One distinction I should have drawn is between running an Airbnb with a landlord's permission (or as a landlord yourself) versus doing it in violation of other agreements you have (like with your landlord or co-op board or whatever). If you're violating contracts, then yeah, you shouldn't be doing that and other people in the building have a right to be upset.

But if you own the building and are running it as an Airbnb hotel, I don't know that it's a self-evident fact that you're putting significant negative externalities onto your neighboring buildings. I can imagine negative externalities, but I can also imagine plenty of positive ones. These are exactly the kind of calculations that regulators are empirically horrible at making, even when they have the best intentions (and often they don't have even that going for them).

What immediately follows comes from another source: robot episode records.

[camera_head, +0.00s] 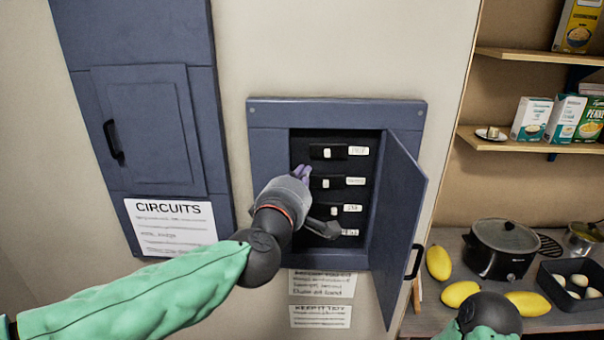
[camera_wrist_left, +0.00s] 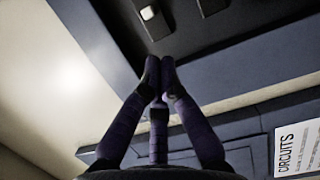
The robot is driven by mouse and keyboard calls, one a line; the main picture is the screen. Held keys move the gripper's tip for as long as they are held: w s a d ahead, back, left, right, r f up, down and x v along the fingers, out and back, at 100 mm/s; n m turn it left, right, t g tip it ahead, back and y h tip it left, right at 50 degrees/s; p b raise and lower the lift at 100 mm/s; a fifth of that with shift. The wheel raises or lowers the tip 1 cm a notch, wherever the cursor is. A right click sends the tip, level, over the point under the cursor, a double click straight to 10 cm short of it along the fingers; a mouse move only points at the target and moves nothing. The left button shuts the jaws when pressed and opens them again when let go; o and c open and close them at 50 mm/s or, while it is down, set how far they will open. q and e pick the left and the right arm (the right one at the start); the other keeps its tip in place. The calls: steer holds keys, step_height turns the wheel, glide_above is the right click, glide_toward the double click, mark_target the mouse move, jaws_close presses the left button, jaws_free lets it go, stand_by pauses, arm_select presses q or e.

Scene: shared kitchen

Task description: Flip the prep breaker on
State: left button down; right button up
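The open breaker box (camera_head: 268,113) holds a column of breakers with small white toggles and white labels. The top breaker (camera_head: 327,153) has a label (camera_head: 358,150) that may read PREP; the lettering is blurred. Below it are a second breaker (camera_head: 326,183) and a third breaker (camera_head: 334,211); the lowest is partly hidden by my gripper. My left gripper (camera_head: 303,171) has its purple fingertips at the opening's left side, left of the upper toggles. In the wrist view the left fingertips (camera_wrist_left: 160,66) are together and empty, below a white toggle (camera_wrist_left: 148,13).
The box's door (camera_head: 398,225) hangs open on the right. A closed blue panel (camera_head: 150,130) with a CIRCUITS sheet (camera_head: 170,227) is left. Paper notes (camera_head: 320,316) hang below the box. A counter at right holds a slow cooker (camera_head: 500,248) and yellow fruit (camera_head: 438,263).

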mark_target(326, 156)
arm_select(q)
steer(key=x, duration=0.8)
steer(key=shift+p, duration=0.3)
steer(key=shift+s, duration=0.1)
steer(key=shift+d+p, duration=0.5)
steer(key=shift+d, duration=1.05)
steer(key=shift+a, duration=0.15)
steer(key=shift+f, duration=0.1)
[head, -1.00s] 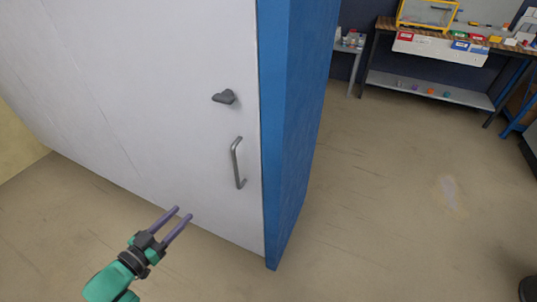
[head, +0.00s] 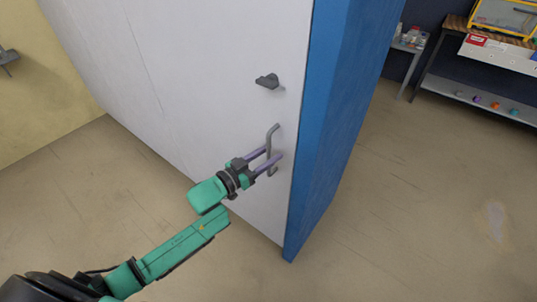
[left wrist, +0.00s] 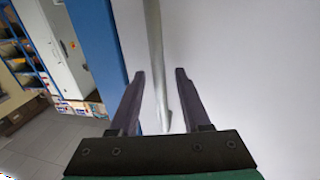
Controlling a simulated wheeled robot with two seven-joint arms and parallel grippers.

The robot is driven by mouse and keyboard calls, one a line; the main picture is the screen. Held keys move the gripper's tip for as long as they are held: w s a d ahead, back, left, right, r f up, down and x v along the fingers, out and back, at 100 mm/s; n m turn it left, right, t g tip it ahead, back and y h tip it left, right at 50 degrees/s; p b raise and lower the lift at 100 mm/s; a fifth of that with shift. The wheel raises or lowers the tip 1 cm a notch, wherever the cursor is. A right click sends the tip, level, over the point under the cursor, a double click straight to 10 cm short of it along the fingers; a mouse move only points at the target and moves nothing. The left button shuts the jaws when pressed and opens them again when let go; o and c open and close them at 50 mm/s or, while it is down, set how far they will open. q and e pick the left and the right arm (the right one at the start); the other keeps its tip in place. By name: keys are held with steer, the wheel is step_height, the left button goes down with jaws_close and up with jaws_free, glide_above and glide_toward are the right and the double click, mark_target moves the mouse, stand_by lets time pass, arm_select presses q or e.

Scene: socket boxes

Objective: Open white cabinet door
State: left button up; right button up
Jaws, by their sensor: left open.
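The white cabinet door (head: 205,70) is closed against the blue cabinet side (head: 335,110). It has a grey vertical bar handle (head: 270,135) and a dark grey latch knob (head: 267,81) above it. My left gripper (head: 274,153) is open at the handle, its two purple fingers reaching to the bar. In the left wrist view the handle (left wrist: 156,60) runs between the fingers of the left gripper (left wrist: 160,75). I cannot tell whether the fingers touch the bar. My right gripper is not in view.
A workbench (head: 485,45) with boxes and small coloured items stands at the back right, with a small grey shelf (head: 409,42) beside it. The wooden floor (head: 420,200) right of the cabinet is clear. A yellow wall (head: 40,110) is at left.

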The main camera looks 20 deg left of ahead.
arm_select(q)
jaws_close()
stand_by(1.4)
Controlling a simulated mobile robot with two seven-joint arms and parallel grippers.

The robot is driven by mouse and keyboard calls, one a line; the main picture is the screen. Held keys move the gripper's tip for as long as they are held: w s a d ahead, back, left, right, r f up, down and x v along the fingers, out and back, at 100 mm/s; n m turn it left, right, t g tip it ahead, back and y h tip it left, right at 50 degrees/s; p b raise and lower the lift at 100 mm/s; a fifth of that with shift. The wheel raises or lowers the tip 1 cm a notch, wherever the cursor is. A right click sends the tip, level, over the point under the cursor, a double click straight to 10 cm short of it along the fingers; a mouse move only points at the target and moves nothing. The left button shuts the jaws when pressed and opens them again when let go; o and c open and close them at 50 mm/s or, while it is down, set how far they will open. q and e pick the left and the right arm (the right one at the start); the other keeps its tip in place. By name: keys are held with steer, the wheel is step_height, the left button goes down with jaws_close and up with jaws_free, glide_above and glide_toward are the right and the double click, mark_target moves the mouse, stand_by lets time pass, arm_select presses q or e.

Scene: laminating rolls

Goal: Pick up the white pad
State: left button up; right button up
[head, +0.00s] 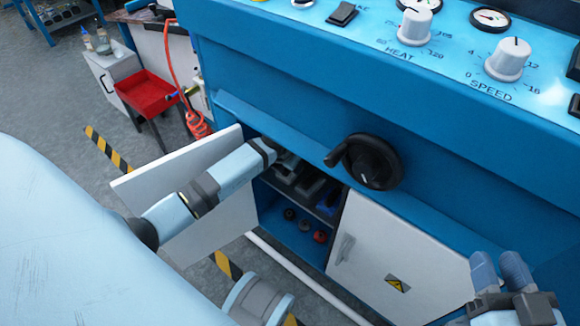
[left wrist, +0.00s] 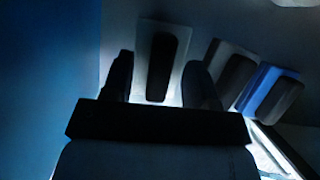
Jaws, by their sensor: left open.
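The white pad (left wrist: 183,50) shows in the left wrist view as a pale plate with a dark block on top. It lies inside the dim cabinet. My left gripper (left wrist: 161,92) is open, with one finger on each side of the pad's near end; I cannot tell whether they touch it. In the head view my left gripper (head: 286,163) reaches into the open cabinet, and the pad cannot be made out there. My right gripper (head: 499,265) is at the lower right, empty, its fingers slightly apart.
A grey pad (left wrist: 222,72) and a blue pad (left wrist: 263,88) lie to the right of the white one. The closed door (head: 385,265) and a black handwheel (head: 375,165) are to the right.

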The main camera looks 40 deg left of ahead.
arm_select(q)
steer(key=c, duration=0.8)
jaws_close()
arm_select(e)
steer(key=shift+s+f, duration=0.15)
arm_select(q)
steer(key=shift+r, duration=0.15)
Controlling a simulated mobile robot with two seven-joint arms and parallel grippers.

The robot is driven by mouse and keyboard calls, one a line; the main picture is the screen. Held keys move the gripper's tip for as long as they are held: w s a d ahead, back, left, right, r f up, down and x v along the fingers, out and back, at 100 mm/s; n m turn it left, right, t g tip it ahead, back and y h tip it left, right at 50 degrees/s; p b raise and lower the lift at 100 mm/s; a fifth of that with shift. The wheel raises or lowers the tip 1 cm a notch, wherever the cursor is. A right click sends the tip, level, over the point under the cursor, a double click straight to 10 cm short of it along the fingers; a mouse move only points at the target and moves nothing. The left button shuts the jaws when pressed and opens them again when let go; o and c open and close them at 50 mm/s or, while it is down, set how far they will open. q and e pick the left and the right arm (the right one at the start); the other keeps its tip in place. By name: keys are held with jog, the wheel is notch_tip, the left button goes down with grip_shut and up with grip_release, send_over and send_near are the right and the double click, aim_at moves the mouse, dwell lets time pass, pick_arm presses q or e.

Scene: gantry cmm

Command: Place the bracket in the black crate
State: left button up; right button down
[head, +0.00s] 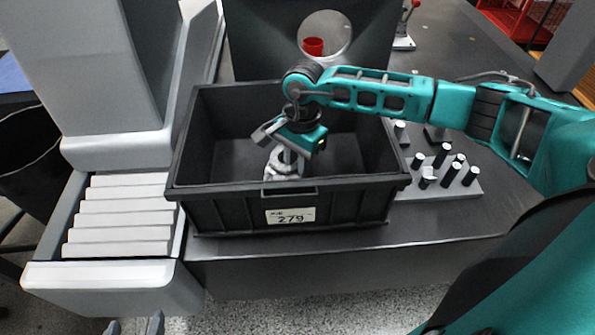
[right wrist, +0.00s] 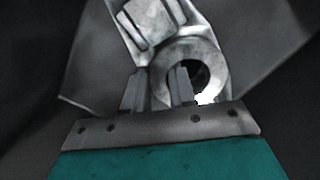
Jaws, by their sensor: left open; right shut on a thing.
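The black crate (head: 350,212) stands on the dark table in the middle of the head view, with a white label reading 279 on its front. The bracket (head: 279,168) is a grey metal part, low inside the crate's opening near the front wall. My right gripper (head: 288,155) reaches into the crate from above and is shut on the bracket. The right wrist view shows the bracket's round ring end (right wrist: 213,62) at the fingers. Whether the bracket touches the crate floor cannot be told. My left gripper (head: 135,326) is open and empty at the bottom edge.
A grey drawer with white ribs (head: 120,215) is left of the crate.

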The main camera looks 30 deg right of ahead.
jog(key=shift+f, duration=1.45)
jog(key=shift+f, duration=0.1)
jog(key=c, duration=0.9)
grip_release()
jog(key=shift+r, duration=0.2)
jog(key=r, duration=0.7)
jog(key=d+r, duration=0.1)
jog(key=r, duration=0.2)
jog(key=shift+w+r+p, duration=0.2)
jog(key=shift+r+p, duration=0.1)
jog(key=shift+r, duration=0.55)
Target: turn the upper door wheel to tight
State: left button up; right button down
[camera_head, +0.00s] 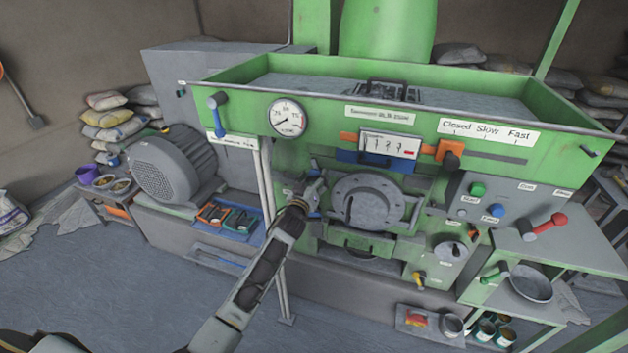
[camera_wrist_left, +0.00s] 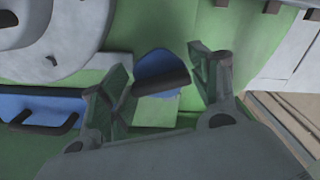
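The round grey door (camera_head: 367,203) sits in the front of the green machine. My left gripper (camera_head: 312,190) is at the left edge of this door. A small blue wheel or knob (camera_wrist_left: 162,66) with a dark bar across it shows in the left wrist view. It lies between the two fingertips of my left gripper (camera_wrist_left: 165,82), which are spread apart. I cannot tell whether either finger touches it. In the head view the gripper and wrist hide most of this blue part. My right gripper is not in view.
The grey door disc (camera_wrist_left: 50,35) and a blue piece with a dark handle (camera_wrist_left: 45,108) are close beside the gripper in the wrist view. A pale post (camera_head: 265,185) stands left of my forearm. A motor (camera_head: 165,165) is further left; a control panel (camera_head: 505,198) is right.

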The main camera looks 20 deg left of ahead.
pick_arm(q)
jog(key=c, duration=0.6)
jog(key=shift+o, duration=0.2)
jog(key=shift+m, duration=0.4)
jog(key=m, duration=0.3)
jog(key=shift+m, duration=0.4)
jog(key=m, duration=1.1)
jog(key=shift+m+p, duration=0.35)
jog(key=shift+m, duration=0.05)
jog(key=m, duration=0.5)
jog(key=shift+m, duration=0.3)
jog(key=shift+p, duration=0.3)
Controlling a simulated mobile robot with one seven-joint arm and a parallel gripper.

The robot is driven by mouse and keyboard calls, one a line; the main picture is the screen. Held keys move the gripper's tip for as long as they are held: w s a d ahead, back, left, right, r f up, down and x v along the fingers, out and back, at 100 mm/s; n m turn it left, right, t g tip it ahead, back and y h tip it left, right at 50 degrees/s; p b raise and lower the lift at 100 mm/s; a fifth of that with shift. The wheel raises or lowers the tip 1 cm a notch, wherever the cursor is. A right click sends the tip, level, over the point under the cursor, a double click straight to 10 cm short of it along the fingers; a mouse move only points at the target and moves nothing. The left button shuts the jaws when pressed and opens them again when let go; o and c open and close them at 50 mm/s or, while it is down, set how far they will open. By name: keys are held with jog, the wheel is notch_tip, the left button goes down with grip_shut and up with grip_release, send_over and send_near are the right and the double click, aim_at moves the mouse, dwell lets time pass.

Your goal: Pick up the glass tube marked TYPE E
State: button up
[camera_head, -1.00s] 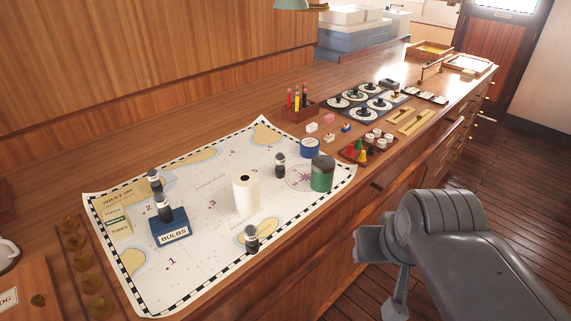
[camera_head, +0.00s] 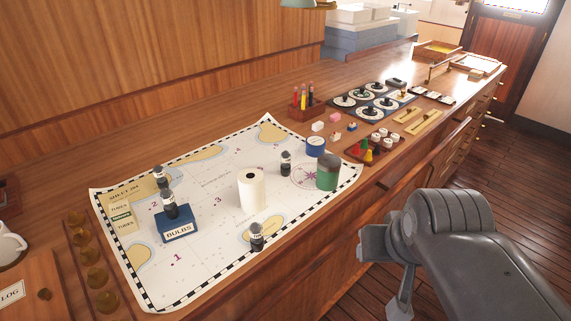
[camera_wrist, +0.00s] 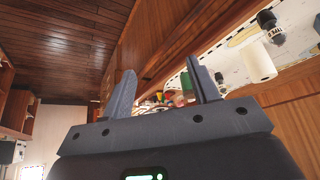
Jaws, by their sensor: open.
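Several small dark tubes with pale bands stand on the chart. One is behind the BULBS block (camera_head: 160,177), one is on the block (camera_head: 169,205), one is at the chart's front edge (camera_head: 256,237), and one is near the compass rose (camera_head: 285,163). In the head view my arm is at the lower right, off the counter's front edge and apart from the tubes.
The chart (camera_head: 215,240) lies on the long wooden counter. A white roll (camera_head: 251,188), a green jar (camera_head: 328,172) and a blue tin (camera_head: 315,147) stand on it. Brass knobs (camera_head: 96,276) line the left. Game pieces and a pen holder (camera_head: 306,108) stand beyond. Open floor lies right.

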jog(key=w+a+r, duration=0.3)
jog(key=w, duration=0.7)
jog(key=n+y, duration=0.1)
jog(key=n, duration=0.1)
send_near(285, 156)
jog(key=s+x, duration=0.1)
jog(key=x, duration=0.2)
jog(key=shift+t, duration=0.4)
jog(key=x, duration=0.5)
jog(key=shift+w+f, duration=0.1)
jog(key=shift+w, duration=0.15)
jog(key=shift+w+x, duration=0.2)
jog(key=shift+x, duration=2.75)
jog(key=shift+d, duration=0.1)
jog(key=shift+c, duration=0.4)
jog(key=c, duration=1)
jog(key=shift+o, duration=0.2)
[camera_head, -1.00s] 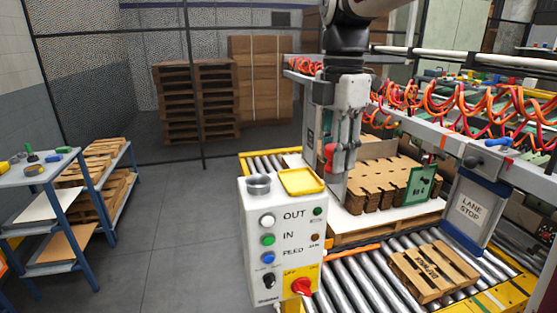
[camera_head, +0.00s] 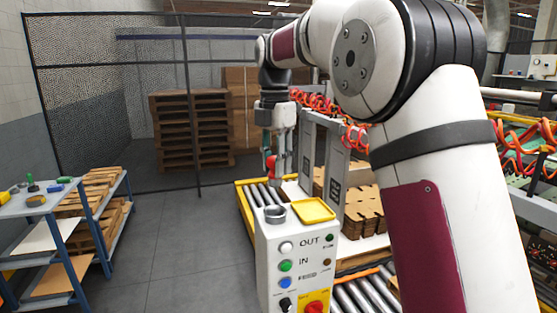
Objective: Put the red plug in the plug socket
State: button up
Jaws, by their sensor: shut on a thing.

The ban on short-term rentals is a ban on a use of property which is provably very valuable to the people on both sides of those transactions. Banning that use destroys value for both those sides. The objection is that short-term rentals divert housing stock away from long-term renters, but that's not a problem with short-term rentals (which are, as we can see from the fact that they're so popular, an even more in-demand use of the property than long-term rentals), it's a problem with the low supply of housing. Which is a problem caused by the very regulators who are riding in to "save" renters from Airbnb.

Taxes on hotel stays are popular with politicians because the people who pay the tax aren’t typically residents. It’s more likely that these taxes were an easy sell rather than something that offsets a negative externality of having a hotel nearby.